Mood movies
My good friend Mary has a daughter who is 12. You'd never guess it by talking to her. Her sweetness is matched only by her incredible intelligence. You can talk to her for hours and find yourself outwitted moreso than you would talking to someone your own age. Anyway, whenever she see me, she gives me these huge bear hugs. The only reason I bring it up is because, at the wedding last night, I think she may have cracked one of my ribs while hugging me.
I am exhausted, physically and emotionally. For reasons that are beyond me, I got home from the wedding last night and put in the movie Memento. I realized that this kind of movie/event thing happens to me quite often. I will sit down to watch a movie that is, at first glance, the polar opposite of everything that is happening to me at that moment. But what I'm always pleasantly surprised is the meaning I gather from watching that particular movie at that particular time.

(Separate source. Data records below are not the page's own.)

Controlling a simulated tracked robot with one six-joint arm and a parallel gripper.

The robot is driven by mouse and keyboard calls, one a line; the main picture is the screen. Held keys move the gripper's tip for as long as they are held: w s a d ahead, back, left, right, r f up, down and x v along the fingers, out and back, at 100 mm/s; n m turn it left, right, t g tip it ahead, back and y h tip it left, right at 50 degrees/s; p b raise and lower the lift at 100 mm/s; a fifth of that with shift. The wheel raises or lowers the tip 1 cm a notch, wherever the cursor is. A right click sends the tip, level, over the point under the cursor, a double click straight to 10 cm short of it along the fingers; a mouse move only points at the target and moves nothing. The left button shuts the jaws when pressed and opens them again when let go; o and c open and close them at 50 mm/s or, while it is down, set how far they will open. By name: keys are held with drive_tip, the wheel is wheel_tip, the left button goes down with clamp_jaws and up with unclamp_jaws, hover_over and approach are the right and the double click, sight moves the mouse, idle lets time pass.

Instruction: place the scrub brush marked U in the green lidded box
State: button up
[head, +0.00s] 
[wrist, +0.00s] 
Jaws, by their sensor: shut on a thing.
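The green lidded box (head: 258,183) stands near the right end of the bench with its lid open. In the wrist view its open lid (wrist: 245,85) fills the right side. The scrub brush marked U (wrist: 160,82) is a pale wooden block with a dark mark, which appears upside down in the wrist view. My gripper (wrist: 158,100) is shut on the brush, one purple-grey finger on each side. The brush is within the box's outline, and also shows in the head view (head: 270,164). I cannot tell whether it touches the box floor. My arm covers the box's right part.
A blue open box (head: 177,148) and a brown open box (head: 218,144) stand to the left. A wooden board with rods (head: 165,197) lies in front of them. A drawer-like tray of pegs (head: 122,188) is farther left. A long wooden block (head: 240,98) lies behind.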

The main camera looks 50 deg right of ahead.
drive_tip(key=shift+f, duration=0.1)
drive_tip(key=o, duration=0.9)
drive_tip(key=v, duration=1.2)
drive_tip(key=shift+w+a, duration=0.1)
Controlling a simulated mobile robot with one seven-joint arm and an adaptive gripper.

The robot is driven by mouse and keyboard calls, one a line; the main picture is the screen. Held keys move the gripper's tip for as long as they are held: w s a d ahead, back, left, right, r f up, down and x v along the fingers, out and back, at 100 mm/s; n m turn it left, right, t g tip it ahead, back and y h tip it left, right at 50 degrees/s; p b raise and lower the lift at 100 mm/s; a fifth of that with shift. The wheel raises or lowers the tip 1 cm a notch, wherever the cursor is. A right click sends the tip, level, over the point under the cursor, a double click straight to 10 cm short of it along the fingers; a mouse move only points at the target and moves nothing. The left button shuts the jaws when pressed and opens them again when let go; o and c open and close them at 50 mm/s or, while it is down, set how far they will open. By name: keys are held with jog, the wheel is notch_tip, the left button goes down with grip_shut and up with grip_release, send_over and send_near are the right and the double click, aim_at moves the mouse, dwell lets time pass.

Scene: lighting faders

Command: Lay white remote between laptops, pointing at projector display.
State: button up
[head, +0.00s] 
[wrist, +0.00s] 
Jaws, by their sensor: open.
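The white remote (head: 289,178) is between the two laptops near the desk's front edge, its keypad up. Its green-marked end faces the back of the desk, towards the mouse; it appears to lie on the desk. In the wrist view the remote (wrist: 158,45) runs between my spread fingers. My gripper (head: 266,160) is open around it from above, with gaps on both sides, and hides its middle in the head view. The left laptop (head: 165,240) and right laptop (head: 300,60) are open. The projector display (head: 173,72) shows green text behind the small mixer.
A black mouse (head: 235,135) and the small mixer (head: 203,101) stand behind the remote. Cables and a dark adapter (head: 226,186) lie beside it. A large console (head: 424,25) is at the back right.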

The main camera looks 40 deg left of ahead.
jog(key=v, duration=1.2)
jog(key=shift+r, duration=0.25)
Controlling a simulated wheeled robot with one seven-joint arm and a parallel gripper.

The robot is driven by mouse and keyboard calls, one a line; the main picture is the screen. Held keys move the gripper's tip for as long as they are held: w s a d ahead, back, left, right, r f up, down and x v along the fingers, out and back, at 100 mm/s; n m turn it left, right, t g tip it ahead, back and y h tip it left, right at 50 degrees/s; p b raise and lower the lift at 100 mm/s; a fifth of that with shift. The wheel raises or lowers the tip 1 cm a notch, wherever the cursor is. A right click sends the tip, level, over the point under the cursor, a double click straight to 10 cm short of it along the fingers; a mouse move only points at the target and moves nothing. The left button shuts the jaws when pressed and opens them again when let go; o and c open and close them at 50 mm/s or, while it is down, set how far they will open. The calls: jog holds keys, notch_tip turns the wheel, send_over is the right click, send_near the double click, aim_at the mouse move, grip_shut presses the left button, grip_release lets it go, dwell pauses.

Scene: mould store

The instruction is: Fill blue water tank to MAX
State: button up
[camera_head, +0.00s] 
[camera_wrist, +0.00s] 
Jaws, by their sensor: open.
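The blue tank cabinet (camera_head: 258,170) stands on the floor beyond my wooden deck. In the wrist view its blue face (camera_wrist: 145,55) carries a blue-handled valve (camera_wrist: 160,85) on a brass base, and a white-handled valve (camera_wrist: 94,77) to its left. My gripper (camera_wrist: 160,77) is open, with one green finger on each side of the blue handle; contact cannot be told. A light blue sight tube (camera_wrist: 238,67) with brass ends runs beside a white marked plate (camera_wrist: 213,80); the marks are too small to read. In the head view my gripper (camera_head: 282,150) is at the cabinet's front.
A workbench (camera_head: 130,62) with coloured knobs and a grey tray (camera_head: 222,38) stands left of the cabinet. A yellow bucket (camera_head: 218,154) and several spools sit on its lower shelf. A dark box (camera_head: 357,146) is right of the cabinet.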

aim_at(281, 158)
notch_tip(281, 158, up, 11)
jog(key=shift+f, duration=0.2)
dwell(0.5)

I remember sitting down the night of the tenth anniversary of my father's death. I had already had a few beers, well on my way to getting really drunk all by myself. I thought the movie Blade Runner would be a good distraction. However, I got into the themes of mortality, and how we all have a very short time on this world. No matter how hard we try to avoid it, death is unavoidable. There was a line from that movie that rang true to me (even though it could've been the beer making it more profound), "The light that burns twice as bright burns half as long, and you have burned so very very brightly." It helped to put everything in perspective.
Last night, Memento got me thinking about memory, and the little things you take for granted. Memories change over time. The memories I have from my childhood (thought few and far between) are generally viewed through rose-colored glasses, or through tunnel vision. A lot of my early life I missed because I was too busy focused on other things. What has changed in me as an adult is that everyone in my life today has had a long history with me. I cannot think of anyone in my life now that I haven't known at least a year. I see all of them quite often, and I am reminded of this long history I have with each of them. Most of them good, some bad, but the bad ones are easily overlooked. Water under the bridge or collectively swept under the rug, you be the judge. Wow, three cliches in one sentance. I'm gifted.
I sence a little phase catching on with me. I'm starting to see little lessons in everything today as a result of my thoughts during the movie last night. I find myself getting lost in Monsters Inc. and deconstructing the friendships of animated monsters. I need to just shut off the TV.
No pic today. I'll try to get off my ass and get some more pics soon.